LinkedHashSet 是在 HashSet 的基础上，维护一个双向链表记录元素的插入顺序或访问顺序，使 HashSet 可以按照这个顺序迭代。

二、二叉搜索树

1、什么是二叉搜索树

左子树所有结点小于根结点。
右子树所有结点大于根结点。
所有子树都满足以上条件。

2、二叉搜索树的性能

如果搜索 key，从 root 开始判断，比 root.val 小直接往左走，比 root.val 小直接往右走。对于完全二叉搜索树来说，最差时间复杂度是树高 O(logN)；对于极度不平衡的二叉搜索树来说，最差时间复杂度是 O(N)，相当于遍历了所有结点。

因此，我们希望二叉搜索树尽量平衡。在源码中，TreeMap 和 TreeSet 的底层是用红黑树实现的，红黑树能通过各种操作使二叉搜索树平衡（高度差≤1）。

3、实现简单的二叉搜索树（不考虑平衡）

3.1、属性

public class BinarySearchTree {
    static class TreeNode {
        int val;
        TreeNode left;
        TreeNode right;
        
        public TreeNode(int val) {
            this.val = val;
        }
    }
    private TreeNode root;
    ......
}

3.2、查找

子树为空，结束查找，未找到，返回 null。
key 与子树根值相同，返回根。
key 与子树根值不相同：若 key 比子树根值小，继续查找子树的左子树；若 key 比子树根值大，继续查找子树的右子树。

    public TreeNode search(int key) {
        TreeNode curRoot = root; // 当前子树根节点
        while (curRoot!= null) {
            if (key == curRoot.val) { // 找到
                return curRoot;
            }
            else if (key < curRoot.val) { // 继续查找左子树
                curRoot = curRoot.left;
            }
            else {
                curRoot = curRoot.right; // 继续查找右子树
            }
        }
        return null; // 没有找到
    }

3.3、插入

树为空，新结点作为根。
比子树根小，插入到左子树中。
比子树根大，插入到右子树中。
子树为空，插入为其父结点的孩子节点。若空树是父节点的左子树（key 比父节点小），插入为左孩子；若空树是父节点的右子树（key 比父节点大），插入为右孩子。

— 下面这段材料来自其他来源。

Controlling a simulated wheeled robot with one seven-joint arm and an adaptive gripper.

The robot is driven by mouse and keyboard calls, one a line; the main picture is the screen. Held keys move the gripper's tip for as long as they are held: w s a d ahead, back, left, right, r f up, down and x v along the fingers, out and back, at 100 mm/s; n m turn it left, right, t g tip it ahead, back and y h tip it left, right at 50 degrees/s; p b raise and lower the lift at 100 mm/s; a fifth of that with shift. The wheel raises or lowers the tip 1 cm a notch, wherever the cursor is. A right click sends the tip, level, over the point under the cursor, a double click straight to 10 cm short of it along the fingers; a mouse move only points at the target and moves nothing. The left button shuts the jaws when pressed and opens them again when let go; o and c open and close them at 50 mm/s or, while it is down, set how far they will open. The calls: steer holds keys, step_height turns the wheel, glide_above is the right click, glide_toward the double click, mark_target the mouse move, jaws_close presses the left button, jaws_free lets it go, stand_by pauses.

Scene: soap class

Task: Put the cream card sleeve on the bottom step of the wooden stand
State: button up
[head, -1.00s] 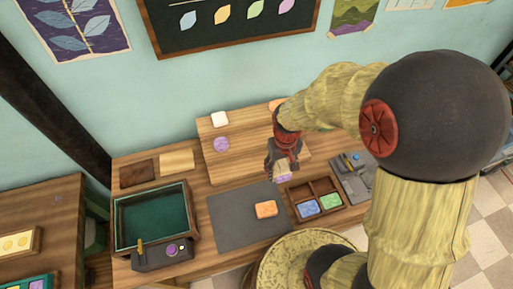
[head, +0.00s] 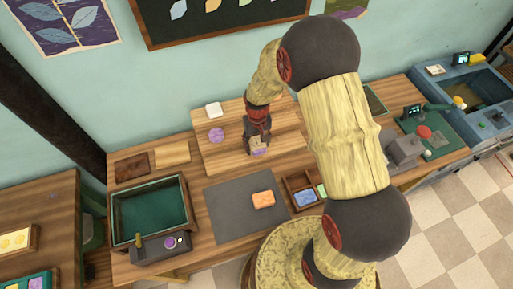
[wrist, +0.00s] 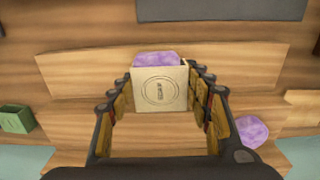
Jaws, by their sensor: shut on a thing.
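My gripper (head: 257,138) is shut on the cream card sleeve (wrist: 160,90); a finger presses each side. The sleeve is a small open box with a round printed mark, and a purple soap (wrist: 158,58) shows in its opening. In the head view the sleeve (head: 257,142) hangs in front of the wooden stand (head: 230,155). In the wrist view the stand's broad steps (wrist: 75,70) lie beneath and around the sleeve. I cannot tell whether the sleeve touches a step.
A purple soap (head: 217,135) and a white soap (head: 213,109) sit on the stand's left side. A green box (wrist: 16,118) shows at the wrist view's left edge. An orange soap (head: 263,199) lies on the grey mat (head: 228,218); a divided wooden tray (head: 291,187) is beside it.

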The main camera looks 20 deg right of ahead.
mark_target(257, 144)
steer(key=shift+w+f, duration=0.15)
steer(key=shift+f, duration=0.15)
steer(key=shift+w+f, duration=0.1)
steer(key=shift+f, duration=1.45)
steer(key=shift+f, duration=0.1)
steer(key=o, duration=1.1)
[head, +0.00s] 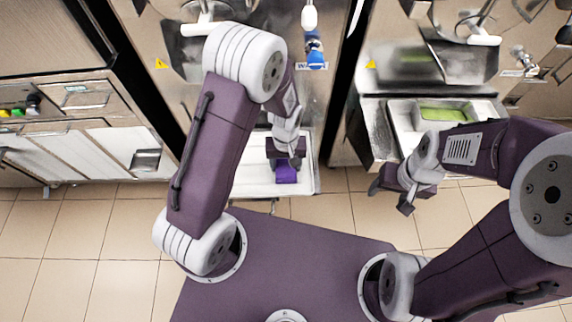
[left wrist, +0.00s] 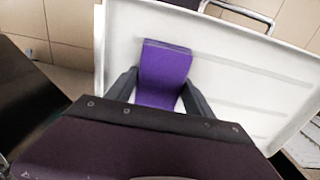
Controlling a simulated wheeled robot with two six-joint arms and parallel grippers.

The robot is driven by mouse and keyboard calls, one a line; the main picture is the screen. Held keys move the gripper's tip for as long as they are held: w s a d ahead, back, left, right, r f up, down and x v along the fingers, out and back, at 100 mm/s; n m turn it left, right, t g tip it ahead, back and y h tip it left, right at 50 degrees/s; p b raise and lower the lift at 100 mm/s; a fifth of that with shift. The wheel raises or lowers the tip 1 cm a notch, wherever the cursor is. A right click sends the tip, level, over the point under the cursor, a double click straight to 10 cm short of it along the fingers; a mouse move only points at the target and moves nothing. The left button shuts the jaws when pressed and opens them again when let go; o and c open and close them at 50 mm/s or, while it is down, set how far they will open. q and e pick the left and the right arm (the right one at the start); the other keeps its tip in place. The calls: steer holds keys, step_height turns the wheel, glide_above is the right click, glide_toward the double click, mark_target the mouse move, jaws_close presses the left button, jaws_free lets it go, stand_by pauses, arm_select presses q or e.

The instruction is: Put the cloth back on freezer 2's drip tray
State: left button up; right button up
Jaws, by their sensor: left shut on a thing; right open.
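The purple cloth (head: 286,174) is at the white drip tray (head: 304,180) below the middle freezer in the head view. My left gripper (head: 286,160) is shut on the cloth, over the tray. In the left wrist view the folded cloth (left wrist: 165,66) lies between the two dark fingers (left wrist: 160,90), with the white tray (left wrist: 230,70) under and around it. I cannot tell whether the cloth touches the tray floor. My right gripper (head: 391,196) is open and empty, at the front left of the right-hand freezer's tray.
A drawer cabinet (head: 75,115) stands at the left. The tiled floor (head: 85,235) is clear in front.

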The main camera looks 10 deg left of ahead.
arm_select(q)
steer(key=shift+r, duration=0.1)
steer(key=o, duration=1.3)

    public void insert(int val) {
        TreeNode newNode = new TreeNode(val);
        if (root == null) { // 树为空，直接插入为根节点
            root = newNode;
            return;
        }
        TreeNode preRoot = null; // 记录父节点
        TreeNode curRoot = root;
        while (curRoot!= null) {
            if (val == curRoot.val) { // 已经存在，不再插入
                return;
            } else if (val < curRoot.val) { // 插入左子树
                    preRoot = curRoot;
                curRoot = curRoot.left;
            } else { // 插入右子树
                    preRoot = curRoot;
                curRoot = curRoot.right;
            }
        }
        if (val < preRoot.val) { // 插入为父节点的左子树
            preRoot.left = newNode;
        } else { // 插入为父节点的右子树
            preRoot.right = newNode;
        }
    }

3.4、删除

空树，不需要删除。
search，找到需要删除的节点 node。
如果 node 没有左孩子，右孩子替换 node 。node 为树根，右孩子作为树根；node 不为树根，node 的父节点接 node 的右孩子。
如果 node 没有右孩子，左孩子替换 node 。node 为树根，左孩子作为树根；node 不为树根，node 的父节点接 node 的左孩子。
如果 node 有左右孩子，找到 node 的左子树中的最大节点（最深的一个右孩子）或者右子树中的最小节点（最深的一个左孩子），替换 node。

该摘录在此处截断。